[Start of EXERCISE MATERIALS]

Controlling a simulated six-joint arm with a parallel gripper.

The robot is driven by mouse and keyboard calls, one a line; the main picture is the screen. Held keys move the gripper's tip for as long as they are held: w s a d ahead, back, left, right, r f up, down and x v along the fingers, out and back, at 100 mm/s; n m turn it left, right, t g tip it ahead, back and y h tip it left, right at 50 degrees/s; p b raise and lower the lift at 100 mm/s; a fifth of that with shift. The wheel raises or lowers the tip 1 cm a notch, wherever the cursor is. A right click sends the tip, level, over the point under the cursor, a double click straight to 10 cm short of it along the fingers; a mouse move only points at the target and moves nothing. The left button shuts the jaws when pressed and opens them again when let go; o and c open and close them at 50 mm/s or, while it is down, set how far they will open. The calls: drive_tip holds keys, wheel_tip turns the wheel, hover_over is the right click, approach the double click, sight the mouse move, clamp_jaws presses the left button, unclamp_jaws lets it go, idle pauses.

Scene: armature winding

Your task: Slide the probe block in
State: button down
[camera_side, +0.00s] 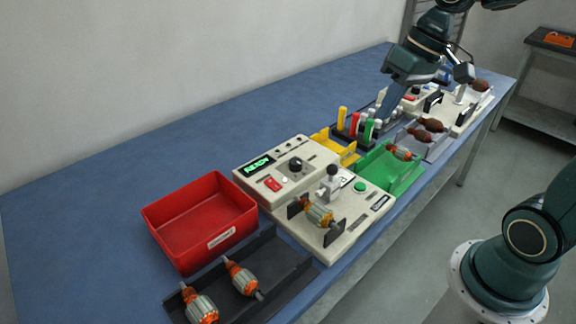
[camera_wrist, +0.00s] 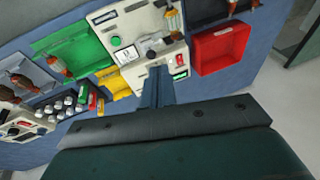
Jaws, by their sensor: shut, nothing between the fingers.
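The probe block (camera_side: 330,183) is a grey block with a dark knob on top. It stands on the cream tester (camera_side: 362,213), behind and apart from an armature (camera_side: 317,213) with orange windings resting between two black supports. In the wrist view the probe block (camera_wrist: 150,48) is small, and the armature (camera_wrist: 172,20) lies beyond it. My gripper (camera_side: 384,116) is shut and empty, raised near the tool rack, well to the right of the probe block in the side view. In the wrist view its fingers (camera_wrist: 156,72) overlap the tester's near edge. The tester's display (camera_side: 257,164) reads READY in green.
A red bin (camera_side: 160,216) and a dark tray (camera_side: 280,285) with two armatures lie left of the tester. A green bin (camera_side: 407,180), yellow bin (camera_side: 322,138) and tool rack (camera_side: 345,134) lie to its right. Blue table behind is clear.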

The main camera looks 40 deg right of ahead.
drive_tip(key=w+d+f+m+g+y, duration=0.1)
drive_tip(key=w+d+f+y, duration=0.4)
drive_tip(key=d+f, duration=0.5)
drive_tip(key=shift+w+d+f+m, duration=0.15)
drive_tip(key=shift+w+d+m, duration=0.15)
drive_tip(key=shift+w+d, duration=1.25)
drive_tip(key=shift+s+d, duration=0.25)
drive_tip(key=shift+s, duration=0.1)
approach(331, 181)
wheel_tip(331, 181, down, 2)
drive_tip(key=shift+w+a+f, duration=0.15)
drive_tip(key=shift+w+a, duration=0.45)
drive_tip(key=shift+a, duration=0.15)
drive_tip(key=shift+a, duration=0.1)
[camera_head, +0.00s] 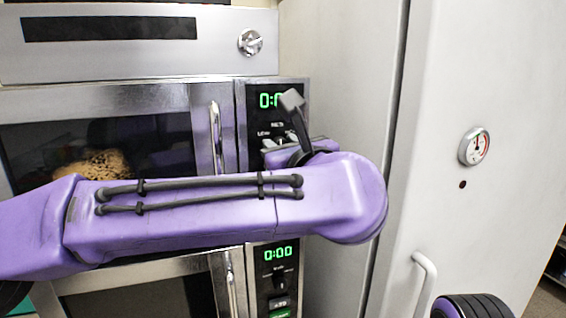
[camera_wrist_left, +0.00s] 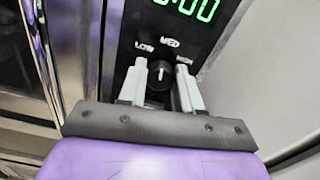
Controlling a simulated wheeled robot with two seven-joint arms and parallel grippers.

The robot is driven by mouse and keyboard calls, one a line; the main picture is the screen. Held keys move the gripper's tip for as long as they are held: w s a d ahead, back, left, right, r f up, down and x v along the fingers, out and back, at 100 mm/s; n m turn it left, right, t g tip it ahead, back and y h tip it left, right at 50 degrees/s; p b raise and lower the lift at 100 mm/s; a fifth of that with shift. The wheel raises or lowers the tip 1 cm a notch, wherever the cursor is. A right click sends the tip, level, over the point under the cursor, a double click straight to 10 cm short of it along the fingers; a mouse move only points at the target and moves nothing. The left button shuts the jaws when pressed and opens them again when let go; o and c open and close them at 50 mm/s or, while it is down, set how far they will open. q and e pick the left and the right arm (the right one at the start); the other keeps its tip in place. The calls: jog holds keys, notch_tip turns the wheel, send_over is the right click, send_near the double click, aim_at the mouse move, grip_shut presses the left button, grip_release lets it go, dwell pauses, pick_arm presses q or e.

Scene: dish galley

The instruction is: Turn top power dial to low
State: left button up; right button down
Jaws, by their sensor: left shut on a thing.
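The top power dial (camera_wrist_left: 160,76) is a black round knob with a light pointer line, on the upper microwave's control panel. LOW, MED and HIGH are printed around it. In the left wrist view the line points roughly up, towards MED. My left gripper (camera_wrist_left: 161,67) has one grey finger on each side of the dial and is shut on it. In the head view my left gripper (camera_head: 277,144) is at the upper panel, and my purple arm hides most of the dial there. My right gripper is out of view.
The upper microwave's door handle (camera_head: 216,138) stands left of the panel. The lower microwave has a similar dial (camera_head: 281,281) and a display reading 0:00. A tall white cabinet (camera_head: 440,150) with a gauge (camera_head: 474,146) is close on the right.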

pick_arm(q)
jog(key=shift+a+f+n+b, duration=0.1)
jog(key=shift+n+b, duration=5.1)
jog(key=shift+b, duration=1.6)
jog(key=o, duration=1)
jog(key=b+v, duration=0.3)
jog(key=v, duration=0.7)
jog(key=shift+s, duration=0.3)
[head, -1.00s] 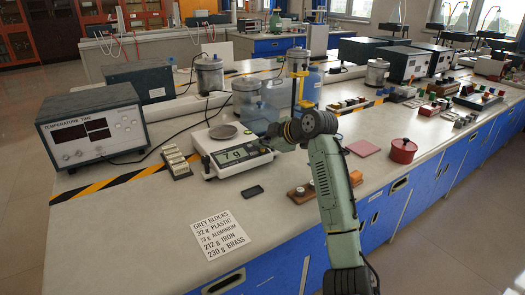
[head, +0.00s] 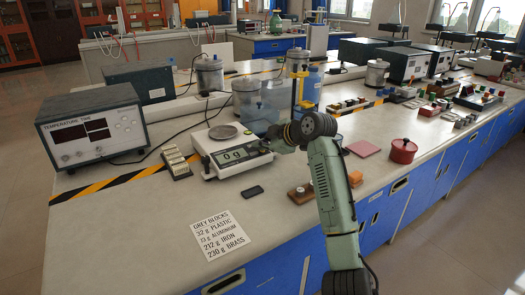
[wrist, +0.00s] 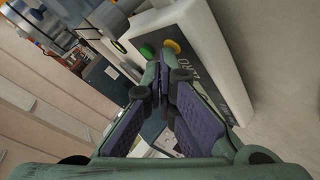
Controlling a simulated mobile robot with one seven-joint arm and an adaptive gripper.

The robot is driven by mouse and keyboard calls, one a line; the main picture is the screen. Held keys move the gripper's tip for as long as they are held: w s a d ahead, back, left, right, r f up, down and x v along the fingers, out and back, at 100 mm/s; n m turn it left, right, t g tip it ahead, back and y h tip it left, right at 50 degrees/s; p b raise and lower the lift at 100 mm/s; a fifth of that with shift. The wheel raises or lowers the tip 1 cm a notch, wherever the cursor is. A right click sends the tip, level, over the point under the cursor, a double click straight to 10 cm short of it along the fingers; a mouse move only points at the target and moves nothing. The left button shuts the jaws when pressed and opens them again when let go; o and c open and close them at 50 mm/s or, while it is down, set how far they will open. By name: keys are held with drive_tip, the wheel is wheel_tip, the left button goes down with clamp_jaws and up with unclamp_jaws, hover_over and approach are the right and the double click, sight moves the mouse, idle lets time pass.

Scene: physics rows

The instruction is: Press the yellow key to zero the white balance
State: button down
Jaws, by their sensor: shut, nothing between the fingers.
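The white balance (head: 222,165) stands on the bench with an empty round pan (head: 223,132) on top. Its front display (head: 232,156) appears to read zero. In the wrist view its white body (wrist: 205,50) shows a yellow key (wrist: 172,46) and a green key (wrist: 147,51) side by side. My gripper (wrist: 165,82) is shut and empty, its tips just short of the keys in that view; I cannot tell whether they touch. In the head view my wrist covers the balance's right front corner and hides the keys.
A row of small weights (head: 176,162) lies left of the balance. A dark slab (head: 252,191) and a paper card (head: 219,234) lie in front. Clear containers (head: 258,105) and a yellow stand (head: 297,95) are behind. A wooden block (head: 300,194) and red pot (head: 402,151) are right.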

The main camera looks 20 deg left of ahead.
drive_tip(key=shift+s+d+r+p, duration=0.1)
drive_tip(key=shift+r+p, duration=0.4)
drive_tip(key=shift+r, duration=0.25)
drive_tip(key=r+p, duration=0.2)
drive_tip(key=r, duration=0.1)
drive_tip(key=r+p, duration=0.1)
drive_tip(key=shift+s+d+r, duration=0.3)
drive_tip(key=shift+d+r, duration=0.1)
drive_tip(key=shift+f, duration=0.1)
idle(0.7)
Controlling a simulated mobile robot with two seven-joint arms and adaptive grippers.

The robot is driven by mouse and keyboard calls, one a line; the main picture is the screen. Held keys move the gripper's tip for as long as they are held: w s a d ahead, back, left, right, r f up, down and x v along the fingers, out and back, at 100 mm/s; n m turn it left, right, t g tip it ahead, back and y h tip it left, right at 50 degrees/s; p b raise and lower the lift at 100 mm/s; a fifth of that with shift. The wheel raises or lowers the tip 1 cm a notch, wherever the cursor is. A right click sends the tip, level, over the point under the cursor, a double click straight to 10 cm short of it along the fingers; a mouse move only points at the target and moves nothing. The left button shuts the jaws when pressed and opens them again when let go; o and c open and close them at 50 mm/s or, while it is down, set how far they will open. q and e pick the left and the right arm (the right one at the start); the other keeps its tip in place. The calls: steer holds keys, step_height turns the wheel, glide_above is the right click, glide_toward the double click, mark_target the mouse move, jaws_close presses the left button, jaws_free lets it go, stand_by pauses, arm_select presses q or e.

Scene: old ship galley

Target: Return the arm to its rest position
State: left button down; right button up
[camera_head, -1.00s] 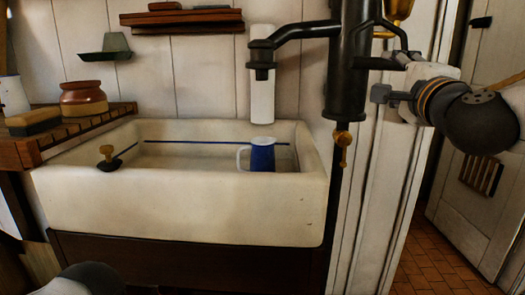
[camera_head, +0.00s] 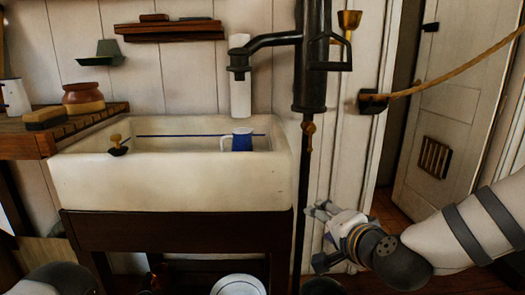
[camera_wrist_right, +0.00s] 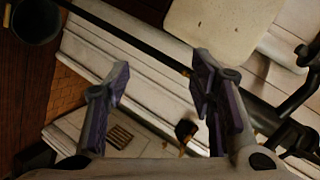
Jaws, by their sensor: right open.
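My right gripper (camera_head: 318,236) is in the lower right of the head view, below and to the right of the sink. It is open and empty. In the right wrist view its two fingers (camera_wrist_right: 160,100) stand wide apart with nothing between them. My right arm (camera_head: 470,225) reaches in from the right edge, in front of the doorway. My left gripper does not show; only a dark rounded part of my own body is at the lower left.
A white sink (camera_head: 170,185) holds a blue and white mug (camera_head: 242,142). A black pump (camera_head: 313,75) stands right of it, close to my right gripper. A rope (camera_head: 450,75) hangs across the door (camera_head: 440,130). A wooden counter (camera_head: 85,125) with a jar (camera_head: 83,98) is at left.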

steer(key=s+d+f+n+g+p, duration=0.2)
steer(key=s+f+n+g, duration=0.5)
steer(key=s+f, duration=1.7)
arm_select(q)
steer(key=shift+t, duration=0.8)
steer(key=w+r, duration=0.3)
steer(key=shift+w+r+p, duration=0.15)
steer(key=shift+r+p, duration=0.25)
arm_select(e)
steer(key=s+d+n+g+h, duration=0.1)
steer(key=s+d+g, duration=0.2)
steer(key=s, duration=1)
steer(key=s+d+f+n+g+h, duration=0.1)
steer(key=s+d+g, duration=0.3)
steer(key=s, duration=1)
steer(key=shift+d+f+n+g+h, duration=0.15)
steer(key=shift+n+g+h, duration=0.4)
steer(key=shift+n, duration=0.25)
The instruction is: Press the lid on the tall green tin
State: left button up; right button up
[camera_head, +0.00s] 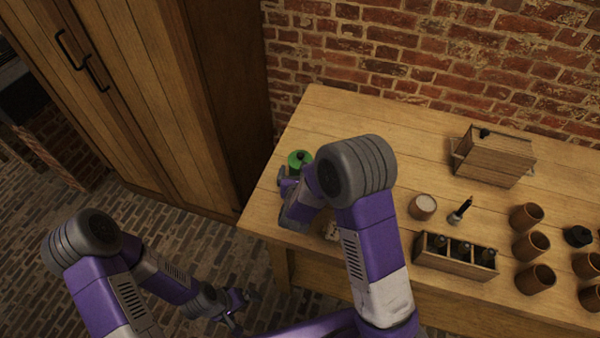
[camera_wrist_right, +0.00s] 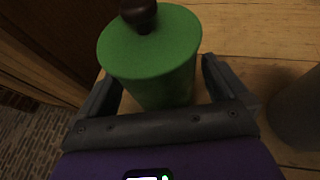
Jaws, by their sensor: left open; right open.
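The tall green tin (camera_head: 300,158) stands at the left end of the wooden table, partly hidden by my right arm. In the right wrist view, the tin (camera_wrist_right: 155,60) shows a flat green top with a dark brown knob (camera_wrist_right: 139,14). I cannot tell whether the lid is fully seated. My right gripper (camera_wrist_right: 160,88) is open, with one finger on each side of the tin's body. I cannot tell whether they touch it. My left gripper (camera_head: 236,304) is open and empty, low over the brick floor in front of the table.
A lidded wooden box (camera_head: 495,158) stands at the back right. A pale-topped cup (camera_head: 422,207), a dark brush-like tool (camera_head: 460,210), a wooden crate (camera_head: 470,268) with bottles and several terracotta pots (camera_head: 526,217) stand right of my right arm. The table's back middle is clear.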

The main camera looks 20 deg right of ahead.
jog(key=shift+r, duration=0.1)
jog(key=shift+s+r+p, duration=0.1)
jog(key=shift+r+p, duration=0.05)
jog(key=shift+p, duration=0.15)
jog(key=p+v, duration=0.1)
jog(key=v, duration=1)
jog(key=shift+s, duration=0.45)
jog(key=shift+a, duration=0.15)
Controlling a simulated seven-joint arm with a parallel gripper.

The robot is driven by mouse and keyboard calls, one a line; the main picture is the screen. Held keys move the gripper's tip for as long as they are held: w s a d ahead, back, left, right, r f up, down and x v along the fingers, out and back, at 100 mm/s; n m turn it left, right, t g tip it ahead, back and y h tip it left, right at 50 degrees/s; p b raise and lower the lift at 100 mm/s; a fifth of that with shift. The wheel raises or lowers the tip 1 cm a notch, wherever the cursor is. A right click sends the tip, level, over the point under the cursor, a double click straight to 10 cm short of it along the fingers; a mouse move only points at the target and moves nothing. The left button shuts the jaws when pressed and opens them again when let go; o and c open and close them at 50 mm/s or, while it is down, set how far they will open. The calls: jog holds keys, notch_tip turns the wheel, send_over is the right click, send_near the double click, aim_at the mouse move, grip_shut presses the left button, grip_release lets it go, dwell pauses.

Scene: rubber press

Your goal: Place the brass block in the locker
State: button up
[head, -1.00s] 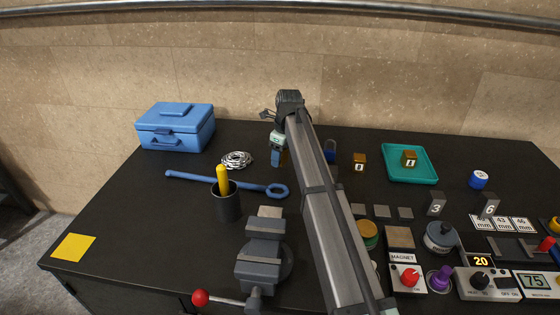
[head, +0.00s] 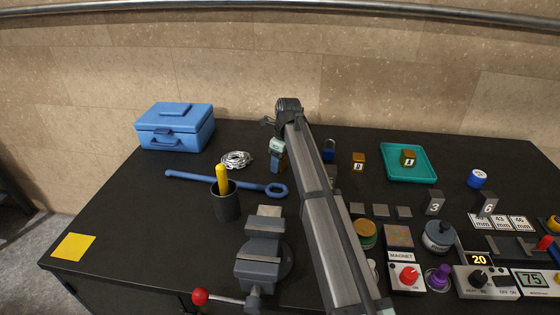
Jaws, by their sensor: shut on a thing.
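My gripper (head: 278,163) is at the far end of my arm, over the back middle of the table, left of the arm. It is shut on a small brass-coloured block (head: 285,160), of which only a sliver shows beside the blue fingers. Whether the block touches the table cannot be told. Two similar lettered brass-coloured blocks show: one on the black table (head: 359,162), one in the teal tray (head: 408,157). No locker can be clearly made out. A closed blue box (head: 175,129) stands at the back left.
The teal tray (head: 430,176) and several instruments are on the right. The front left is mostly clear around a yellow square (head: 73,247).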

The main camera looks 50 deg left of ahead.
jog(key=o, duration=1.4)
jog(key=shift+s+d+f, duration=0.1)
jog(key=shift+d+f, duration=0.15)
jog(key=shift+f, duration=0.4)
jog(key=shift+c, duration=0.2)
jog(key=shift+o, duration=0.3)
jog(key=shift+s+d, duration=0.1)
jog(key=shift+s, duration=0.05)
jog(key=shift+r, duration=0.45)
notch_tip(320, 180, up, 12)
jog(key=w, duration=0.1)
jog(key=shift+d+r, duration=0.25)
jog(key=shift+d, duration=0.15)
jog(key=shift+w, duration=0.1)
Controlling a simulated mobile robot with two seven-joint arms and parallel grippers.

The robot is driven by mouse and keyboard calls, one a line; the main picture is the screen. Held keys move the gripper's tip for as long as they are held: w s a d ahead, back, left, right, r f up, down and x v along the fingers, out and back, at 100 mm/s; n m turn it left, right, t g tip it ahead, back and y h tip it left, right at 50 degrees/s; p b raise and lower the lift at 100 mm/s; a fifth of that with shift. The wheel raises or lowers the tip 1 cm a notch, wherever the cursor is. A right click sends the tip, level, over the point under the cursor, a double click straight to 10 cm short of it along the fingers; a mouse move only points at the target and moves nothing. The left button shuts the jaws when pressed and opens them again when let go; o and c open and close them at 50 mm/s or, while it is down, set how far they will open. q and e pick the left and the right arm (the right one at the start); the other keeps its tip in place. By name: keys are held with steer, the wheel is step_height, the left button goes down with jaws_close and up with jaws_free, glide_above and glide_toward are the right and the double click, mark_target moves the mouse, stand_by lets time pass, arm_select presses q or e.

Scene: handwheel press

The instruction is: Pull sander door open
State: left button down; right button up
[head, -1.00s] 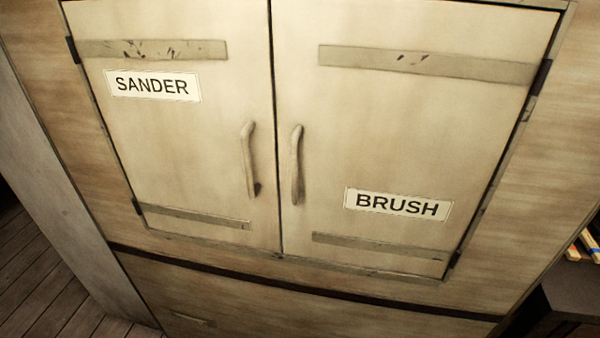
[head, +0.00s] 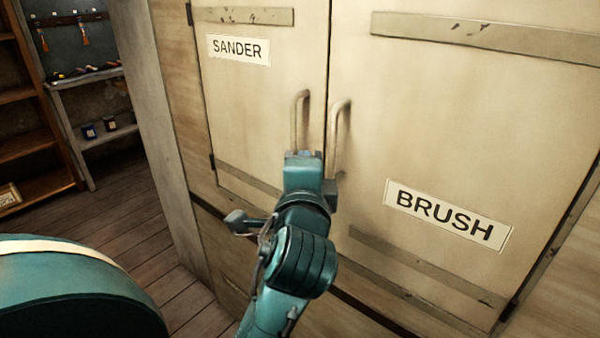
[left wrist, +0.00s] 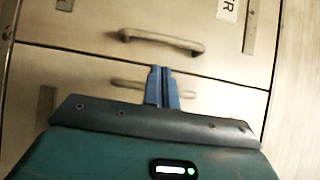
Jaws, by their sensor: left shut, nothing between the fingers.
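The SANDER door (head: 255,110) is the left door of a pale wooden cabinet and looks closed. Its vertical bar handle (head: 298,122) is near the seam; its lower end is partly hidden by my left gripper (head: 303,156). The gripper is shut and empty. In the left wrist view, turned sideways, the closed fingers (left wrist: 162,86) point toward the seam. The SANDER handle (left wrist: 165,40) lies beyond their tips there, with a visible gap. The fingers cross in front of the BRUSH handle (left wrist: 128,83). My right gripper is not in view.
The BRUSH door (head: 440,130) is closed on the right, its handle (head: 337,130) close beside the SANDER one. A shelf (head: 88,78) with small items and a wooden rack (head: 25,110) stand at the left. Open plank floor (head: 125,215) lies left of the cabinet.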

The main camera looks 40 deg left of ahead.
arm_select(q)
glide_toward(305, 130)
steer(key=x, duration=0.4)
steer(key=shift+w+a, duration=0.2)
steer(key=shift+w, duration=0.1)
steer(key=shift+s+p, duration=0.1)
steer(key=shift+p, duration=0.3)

[End of EXERCISE MATERIALS]

WHAT TO PRODUCE:
Search the records above for the string "Your". Copy every line that contains it.

RESPONSE TO THE TASK:
Your task: Slide the probe block in
Your goal: Place the brass block in the locker

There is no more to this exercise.